How to tune Logstash for ES indexing speed

I am using Logstash 6.2.x with Kafka as input and ES 6.4.0 (hosted in Elastic Cloud) as the output. I needed to stop Logstash for some time while by ES cluster was being upgraded. Once I restarted Logstash (and there were several hours of messages backed up; let's call it 500,000 messages), I noticed that ES was indexing roughly 3,000 documents/sec on the primary shards. The CPU on the Logstash server was around 30%. How do I tell what the limiting factor is here? How do I ensure that Logstash is tuned so as to not be the bottleneck?

The ES documentation provides some tips such as "use bulk requests" and "use multiple threads". It doesn't seem like Logstash's ES output plugin provides these options, though it does say "This plugin attempts to send batches of events as a single request." What are the details of this behavior? Is it customizable?

How do I tell, with my ES hosted at Elastic and not having full access to metrics, whether my ES cluster is the bottleneck for this scenario and if so, what about it? Is it CPU bound (the charts under 'Performance' page on my dashboard are blank at the moment), I/O bound?


Logstash uses bulk requests and multiple threads by default so unless you are running it on a node with very limited CPU it is likely that Elasticsearch is the bottleneck. On Elastic Cloud you can enable monitoring, which will give you visibility into what might be limiting performance.
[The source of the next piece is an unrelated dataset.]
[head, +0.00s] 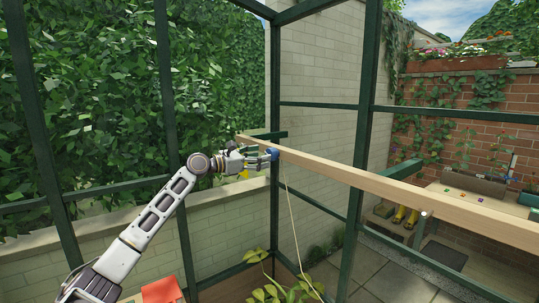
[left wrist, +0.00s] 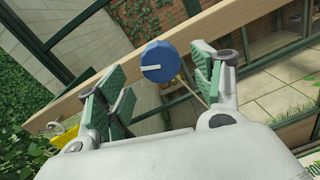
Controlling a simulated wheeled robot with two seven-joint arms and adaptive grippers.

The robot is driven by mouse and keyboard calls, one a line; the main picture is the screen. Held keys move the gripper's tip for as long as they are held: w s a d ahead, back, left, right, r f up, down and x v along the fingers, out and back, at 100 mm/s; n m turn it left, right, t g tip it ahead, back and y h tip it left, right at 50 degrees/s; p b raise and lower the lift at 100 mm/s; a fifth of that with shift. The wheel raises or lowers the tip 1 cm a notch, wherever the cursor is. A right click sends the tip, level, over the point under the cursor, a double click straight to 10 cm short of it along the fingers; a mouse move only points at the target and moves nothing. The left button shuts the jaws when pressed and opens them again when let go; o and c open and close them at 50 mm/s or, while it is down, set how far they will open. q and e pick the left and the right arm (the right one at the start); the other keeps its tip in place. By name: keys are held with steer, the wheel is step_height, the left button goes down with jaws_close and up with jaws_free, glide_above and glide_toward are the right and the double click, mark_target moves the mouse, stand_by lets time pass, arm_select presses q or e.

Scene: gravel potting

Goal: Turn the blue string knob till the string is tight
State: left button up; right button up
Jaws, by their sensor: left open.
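The blue string knob (head: 273,153) sits on the side of a long wooden beam (head: 400,193), near the beam's far left end. A pale string (head: 291,215) hangs from the knob down toward a leafy plant (head: 283,292). In the left wrist view the round knob (left wrist: 160,61) has a white line on its face, lying nearly level. My left gripper (head: 263,157) is at the knob. In the left wrist view its green-padded fingers (left wrist: 158,92) are open, one on each side of the knob, with gaps to it. My right gripper is not in view.
Dark green frame posts (head: 364,120) stand around the beam. A yellow thing (head: 243,173) hangs just below my left gripper. A red-orange object (head: 162,290) is at the lower left. A bench (head: 480,204) with pots stands at the right.

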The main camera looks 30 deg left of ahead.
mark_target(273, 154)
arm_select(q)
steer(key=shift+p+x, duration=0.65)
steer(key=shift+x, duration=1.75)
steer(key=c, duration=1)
Are you getting 429 messages in your logstash logs? That's ES telling logstash to backoff the upload rate. If logstash is hovering around 30% CPU, I'm guessing ES is the limiting factor and sending back 429s.

It sounds like you're already looking at the "Tune for indexing speed" document:

The most effective item I've found is increasing the refresh interval. We changed our refresh intervals from the default 1s to 15s on most indices, and our max EPS went from ~12,000 to ~16,000.